We allow them to graze, but only after assessing the carrying capacity of the forest, through the Community Forest Associations that operate in different areas.

We are, however, encouraging the ‘cut and carry concept’, where we allow farmers to cut the grass and take to their zero-grazing livestock.

This reduces incidences of forest fires prevalent in periods like these. Grazing and ‘cut and carry’ are essentially our way of reducing fuel load (grass) that can cause the fires.

We also regulate the number of livestock allowed in the forests by imposing a grazing fee for each head of livestock the farmer grazes and discourage goats, which are browsers as they completely destroy the foliage by eating away even the sprouts.

On conflicts, there shouldn’t be any between rangers and herders.

Different penalties only arise when the farmer exceeds the forests’ recommended carrying capacity and doesn’t pay the indorsed charges.

Farmers can benefit from forests if they are members of Community Forests Associations through which they can graze, cut grass for their animals, keep bees and trout fish.

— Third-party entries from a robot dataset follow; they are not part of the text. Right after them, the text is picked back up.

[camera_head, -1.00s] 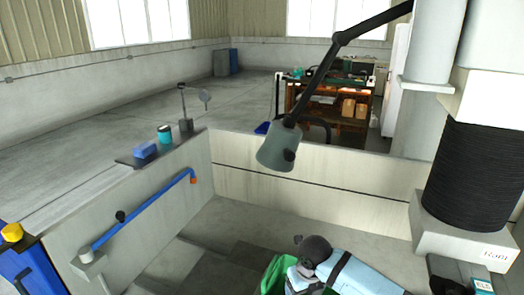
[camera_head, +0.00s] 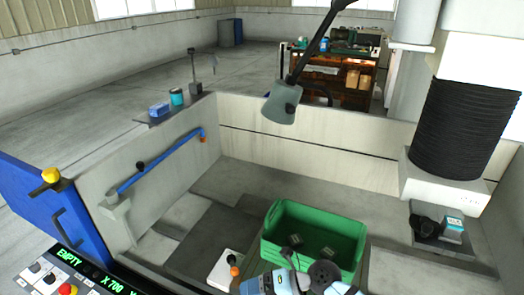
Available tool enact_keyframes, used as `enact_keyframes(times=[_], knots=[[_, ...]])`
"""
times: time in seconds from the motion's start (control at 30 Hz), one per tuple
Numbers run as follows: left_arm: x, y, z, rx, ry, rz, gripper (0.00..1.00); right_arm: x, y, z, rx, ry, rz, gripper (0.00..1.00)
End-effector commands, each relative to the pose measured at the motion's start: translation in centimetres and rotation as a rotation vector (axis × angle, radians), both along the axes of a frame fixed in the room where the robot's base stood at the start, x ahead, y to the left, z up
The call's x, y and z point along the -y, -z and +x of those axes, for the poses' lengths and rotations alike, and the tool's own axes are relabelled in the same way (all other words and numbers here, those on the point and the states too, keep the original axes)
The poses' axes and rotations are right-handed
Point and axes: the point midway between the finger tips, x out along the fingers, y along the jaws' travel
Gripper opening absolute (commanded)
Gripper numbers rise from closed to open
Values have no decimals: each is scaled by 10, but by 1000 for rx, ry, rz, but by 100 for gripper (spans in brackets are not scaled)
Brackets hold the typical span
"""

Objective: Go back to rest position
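Light blue and grey links of my own arm with a dark round joint show at the bottom edge of the head view, in front of the near side of a green crate (camera_head: 352,228). I cannot make out any gripper fingers there. The crate stands on the floor of the tank and is open at the top. A few small dark pieces show inside it, too small to identify.
A lamp (camera_head: 281,103) hangs over the tank's back wall. A blue pipe (camera_head: 160,162) runs along the left wall. A control panel (camera_head: 75,275) with a red button is at the lower left. A ribbed black column (camera_head: 463,130) stands at right, beside a small dark boxed item (camera_head: 452,230).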

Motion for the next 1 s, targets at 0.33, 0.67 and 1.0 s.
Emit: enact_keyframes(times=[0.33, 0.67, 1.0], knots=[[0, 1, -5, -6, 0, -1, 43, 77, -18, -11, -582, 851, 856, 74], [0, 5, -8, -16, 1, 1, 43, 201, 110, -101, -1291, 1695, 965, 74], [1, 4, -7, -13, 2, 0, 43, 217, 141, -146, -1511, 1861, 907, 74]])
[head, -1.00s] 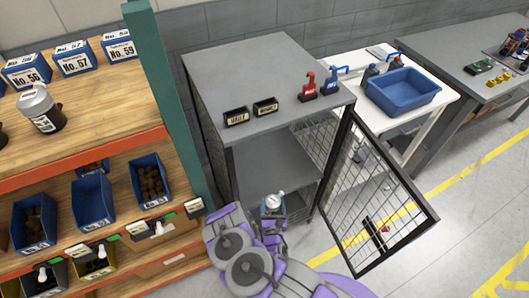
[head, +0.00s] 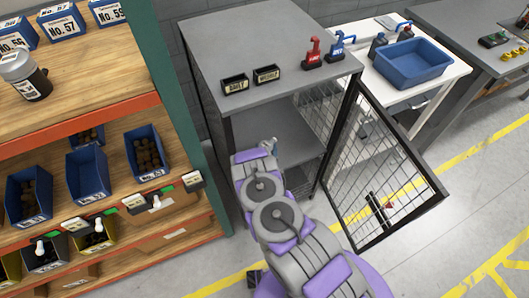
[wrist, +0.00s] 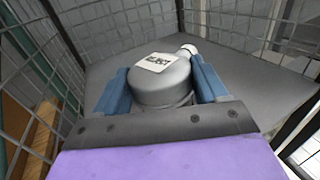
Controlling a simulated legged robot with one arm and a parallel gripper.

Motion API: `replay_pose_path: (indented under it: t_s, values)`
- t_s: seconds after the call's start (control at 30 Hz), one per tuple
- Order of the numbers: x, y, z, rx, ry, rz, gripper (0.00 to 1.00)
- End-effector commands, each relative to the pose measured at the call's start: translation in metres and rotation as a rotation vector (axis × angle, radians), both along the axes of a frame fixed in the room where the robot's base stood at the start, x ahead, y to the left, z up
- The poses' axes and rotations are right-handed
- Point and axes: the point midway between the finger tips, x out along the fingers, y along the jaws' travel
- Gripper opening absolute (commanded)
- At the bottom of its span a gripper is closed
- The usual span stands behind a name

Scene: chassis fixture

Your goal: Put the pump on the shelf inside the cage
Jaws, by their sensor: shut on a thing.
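The pump (wrist: 163,85) is a grey, round-topped body with a white label that seems to read "REJECT" and a white knob at its side. My gripper (wrist: 160,92) has its two blue fingers shut on it, one on each side. In the head view only a small part of the pump (head: 269,144) shows past my arm, within the cage opening. The grey shelf (wrist: 235,85) lies around and behind the pump in the wrist view, and in the head view (head: 260,125). I cannot tell whether the pump touches it. The cage (head: 240,45) stands with its front open.
The mesh door (head: 385,170) is swung open to the right. Mesh walls (wrist: 110,30) enclose the shelf. A wooden rack (head: 80,120) is close on the left. The visible shelf area is clear.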

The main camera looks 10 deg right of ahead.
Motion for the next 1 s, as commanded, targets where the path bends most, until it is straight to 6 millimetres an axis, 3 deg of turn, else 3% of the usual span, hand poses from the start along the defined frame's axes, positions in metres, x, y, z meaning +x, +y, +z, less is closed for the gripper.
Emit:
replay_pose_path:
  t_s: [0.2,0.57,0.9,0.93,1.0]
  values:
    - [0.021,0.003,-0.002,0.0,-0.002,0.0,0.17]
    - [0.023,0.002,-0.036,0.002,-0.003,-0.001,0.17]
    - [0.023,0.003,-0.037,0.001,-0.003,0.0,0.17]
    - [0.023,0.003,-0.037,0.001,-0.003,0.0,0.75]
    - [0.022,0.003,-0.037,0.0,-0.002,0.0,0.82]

There has been a surge of people growing and selling tree seedlings and even trees in different parts of the country. Do you regulate the trade and how can it be bettered?
These are now thriving businesses. We have farmers who look for indigenous seeds that are economically desired like camphor in the forests for sale.

We also have those who grow seedlings in nurseries for their livelihood.

As KFS, we majorly focus on producing plantation-based seeds, for demonstration purposes and conserving our indigenous forests hence we highly encourage seed entrepreneurship.

However, we try to regulate the unscrupulous sale of seeds and seedlings that are not pure to ensure continuous uptake of our improved tree species.

Fake seeds cost the forestry sector and farmers losses.